The final stages of the Vietnam War brought similar questions to the fore. Certainly détente offered no respite to America’s travails in Indo-China. Nixon had hoped, initially, that rapprochement with both Moscow and Beijing might enable the United States to negotiate its way out of Vietnam with its honour and credibility intact. It had not worked that way. North Vietnamese negotiators proved unwilling to trim their long-sought political goals simply to meet the needs of a superpower in obvious retreat. The Nixon administration’s periodic tactical escalations of the war similarly failed to break the negotiating logjam. Washington and Hanoi finally reached a peace settlement in January 1973, but while it allowed for the final withdrawal of US troops, the agreement brought no end to the fighting. In early 1975, North Vietnam launched an offensive against South Vietnam that led to the stunningly rapid collapse of a regime that over 58,000 Americans had died trying to protect from communism. The Ford administration’s impotence in the Saigon government’s final days, an impotence forced upon it by a Congress and public unwilling to countenance any additional commitments in Vietnam, certainly tarnished America’s prestige as a global power. In subtle ways, too, the Vietnam debacle, with its searing images of a North Vietnamese invasion spearheaded by Soviet-made tanks, further exposed the limitations of superpower détente.
Developments in Angola, one of the more controversial and complex international flashpoints of the mid-1970s, wreaked additional damage on détente. Civil war among three competing factions broke out in the former Portuguese colony following Lisbon’s grant of independence in November 1975. The involvement of Cuban troops on the side of the leftist Movement for the Popular Liberation of Angola (MPLA), which was battling more moderate, pro-Western factions backed covertly by the United States (and China), created a kind of proxy war in the West African territory. Kissinger, the consummate geopolitician, insisted that the Angolan conflict must be seen in East–West terms: as a test of will and resolve between Moscow and Washington, with weighty global implications. It was a test, he argued, from which the Soviet Union might draw unfortunate conclusions about the waning strength of a competitor that seemed substantially weakened by the cumulative impact of Nixon’s forced resignation, defeat in Vietnam, and the ongoing congressional revolt against the imperial presidency. Yet the Ford administration’s appeal to Congress for stepped-up covert aid for its favoured Angolan factions failed. Legislators blanched at the notion of another Third World intervention so soon after Vietnam. Détente could not ‘survive any more Angolas’, warned Kissinger. Conservative critics found additional evidence in the Angolan affair to support their view that détente of
fered one-sided benefits to a still-expansionist Soviet Union.

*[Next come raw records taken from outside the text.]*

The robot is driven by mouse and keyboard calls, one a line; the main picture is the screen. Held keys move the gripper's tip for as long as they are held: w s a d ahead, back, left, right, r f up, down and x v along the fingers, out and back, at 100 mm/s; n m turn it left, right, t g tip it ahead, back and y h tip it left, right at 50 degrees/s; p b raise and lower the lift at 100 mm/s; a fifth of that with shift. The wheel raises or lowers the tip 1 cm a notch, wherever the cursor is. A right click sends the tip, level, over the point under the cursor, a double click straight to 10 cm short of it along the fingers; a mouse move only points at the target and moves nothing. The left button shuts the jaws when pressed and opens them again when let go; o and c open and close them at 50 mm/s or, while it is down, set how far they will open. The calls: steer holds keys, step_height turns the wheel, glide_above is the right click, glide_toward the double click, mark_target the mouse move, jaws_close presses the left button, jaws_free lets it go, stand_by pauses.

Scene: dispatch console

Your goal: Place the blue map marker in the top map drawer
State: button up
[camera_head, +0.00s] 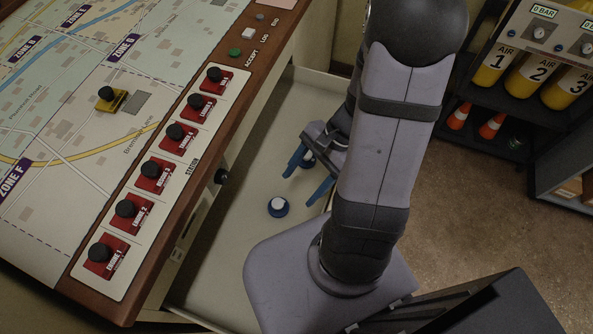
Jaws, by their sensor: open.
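My gripper (301,188) has two blue-tipped fingers, spread open and empty, low over the pale interior of the open drawer (232,245). I cannot tell which piece is the map marker.
The map table (75,110) fills the left, with a yellow marker (111,99) and several red pieces with black knobs (155,174) along its wooden edge. A dark drawer knob (221,176) sticks out below. A shelf with yellow air cylinders (530,75) stands at the upper right.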

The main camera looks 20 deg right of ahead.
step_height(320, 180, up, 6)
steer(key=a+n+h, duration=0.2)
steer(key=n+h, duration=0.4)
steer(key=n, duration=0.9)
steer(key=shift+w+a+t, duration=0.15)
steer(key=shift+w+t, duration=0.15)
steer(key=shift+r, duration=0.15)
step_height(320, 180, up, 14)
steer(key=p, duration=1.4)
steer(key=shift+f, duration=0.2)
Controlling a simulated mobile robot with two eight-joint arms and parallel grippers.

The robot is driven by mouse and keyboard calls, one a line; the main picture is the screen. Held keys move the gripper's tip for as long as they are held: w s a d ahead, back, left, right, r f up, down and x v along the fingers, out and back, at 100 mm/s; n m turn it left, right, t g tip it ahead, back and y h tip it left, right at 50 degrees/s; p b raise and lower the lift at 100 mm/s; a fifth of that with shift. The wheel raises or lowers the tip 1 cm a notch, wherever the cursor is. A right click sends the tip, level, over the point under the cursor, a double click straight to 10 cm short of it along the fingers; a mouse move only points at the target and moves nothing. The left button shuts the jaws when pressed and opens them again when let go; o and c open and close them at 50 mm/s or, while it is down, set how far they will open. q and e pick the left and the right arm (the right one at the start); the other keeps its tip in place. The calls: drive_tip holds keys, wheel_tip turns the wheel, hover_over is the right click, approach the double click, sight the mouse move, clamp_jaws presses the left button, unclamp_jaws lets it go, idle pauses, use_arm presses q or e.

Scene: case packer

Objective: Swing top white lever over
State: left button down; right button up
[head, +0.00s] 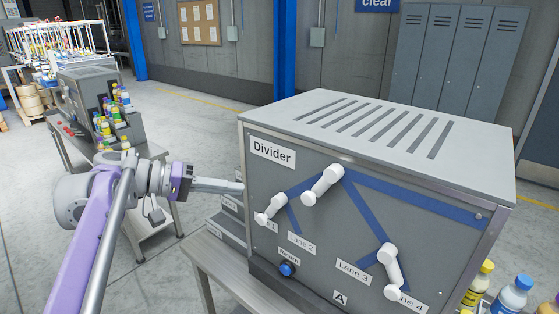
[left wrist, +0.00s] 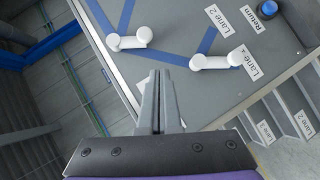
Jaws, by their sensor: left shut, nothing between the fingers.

That indictment gathered force throughout the mid- and late 1970s, advanced by a collection of well-placed intellectuals, journalists, politicians, and former government officials. Exhibit A for the anti-détentists was what seemed a continuing pattern of Soviet adventurism throughout the Third World. Exhibit B was what they claimed to be a deeply flawed process of arms control negotiations. Along with Democratic Senator Henry Jackson, Paul Nitze, an ardent anti-communist and former head of the State Department’s Policy Planning Staff in the Truman administration, emerged as a leading spokesman for the anti-détentists. After resigning from the SALT II negotiating team, Nitze penned a stinging rebuke in the January 1976 issue of the influential journal Foreign Affairs. ‘There is every prospect that under the terms of the SALT agreements the Soviet Union will continue to pursue a nuclear superiority that is not merely quantitative but designed to produce a theoretical war-winning capability,’ he warned. ‘If and only if the United States now takes action to redress the impending strategic imbalance can the Soviet Union be persuaded to abandon its quest for superiority and to resume the path of meaningful limitations and reductions through negotiation.’

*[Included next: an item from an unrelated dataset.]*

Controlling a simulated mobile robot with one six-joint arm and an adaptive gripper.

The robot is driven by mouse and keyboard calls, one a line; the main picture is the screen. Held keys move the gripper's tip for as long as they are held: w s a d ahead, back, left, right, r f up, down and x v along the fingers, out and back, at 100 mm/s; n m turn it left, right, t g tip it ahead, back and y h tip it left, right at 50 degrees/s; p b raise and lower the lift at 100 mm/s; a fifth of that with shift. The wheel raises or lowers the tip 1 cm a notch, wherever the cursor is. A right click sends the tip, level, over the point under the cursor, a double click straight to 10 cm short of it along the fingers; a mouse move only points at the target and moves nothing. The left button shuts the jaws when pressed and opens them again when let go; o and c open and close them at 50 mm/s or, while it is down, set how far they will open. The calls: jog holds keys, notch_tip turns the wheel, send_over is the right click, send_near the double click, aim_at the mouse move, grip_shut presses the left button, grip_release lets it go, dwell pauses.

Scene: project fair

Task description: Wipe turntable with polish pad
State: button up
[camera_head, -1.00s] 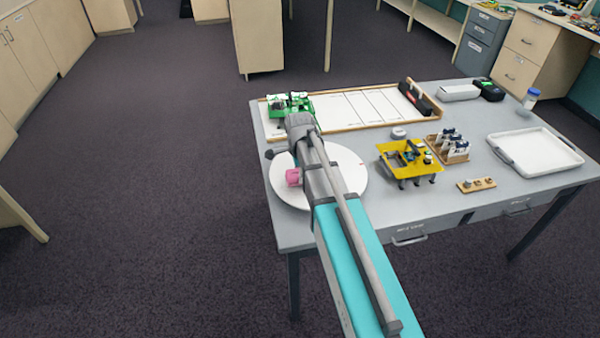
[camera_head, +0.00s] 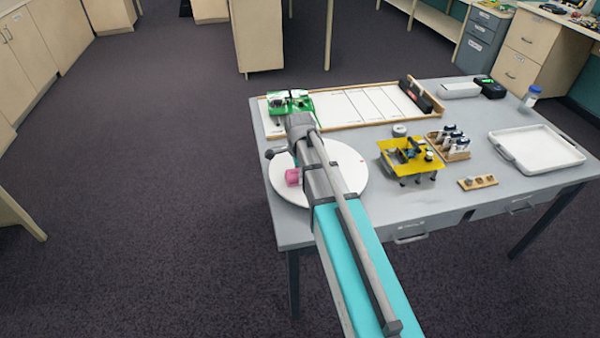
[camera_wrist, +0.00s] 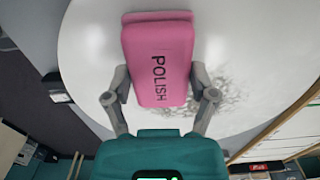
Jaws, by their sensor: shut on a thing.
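The turntable (camera_head: 345,168) is a round white disc near the left end of the grey table, partly hidden behind my arm in the head view. It also shows in the wrist view (camera_wrist: 255,50), with a patch of grey smudges (camera_wrist: 228,95) to the right of the pad. The polish pad (camera_wrist: 158,55) is a pink block marked POLISH. It shows as a small pink shape (camera_head: 293,177) in the head view. My gripper (camera_wrist: 160,90) is shut on the pad, one finger on each side, over the turntable. I cannot tell whether the pad touches the disc.
A green board device (camera_head: 289,101) stands behind the turntable by the wood-framed white board (camera_head: 362,105). A yellow stand (camera_head: 410,155) is to the right of the turntable. Farther right are a rack (camera_head: 450,145) and a white tray (camera_head: 537,150).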

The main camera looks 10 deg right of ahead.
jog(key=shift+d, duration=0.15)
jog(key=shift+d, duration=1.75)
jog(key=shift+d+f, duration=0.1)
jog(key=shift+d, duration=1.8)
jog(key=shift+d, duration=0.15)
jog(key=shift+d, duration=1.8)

The logic upon which this critique rested was rather dubious. Many nuclear specialists dismissed the notion that the Soviet Union was driving for nuclear superiority. They also disputed the related proposition that their heavier ICBMs might over time give the Soviets the ability to carry more nuclear warheads on their missiles, with greater ‘throw weight’, thereby permitting them to ‘win’ a nuclear confrontation with the United States. Kissinger responded to such doomsday scenarios with pained exasperation. ‘What in the name of God is strategic superiority?’, he implored. ‘What is the significance of it, politically, militarily, operationally, at these levels of numbers? What do you do with it?’ One suspects that behind the alarmism expressed by Nitze, Jackson, Reagan, and other critics of détente lay something other than the byzantine intricacies of counting overall nuclear warheads and measuring total throw weights. At a more fundamental level, these critics simply could not accept the very concepts of parity and sufficiency upon which détente was based. For diehard Cold Warriors, only strategic superiority—in every phase of nuclear and conventional weaponry—stood as an appropriate goal for the United States when dealing with so implacable and so inherently untrustworthy an adversary as the Soviet Union.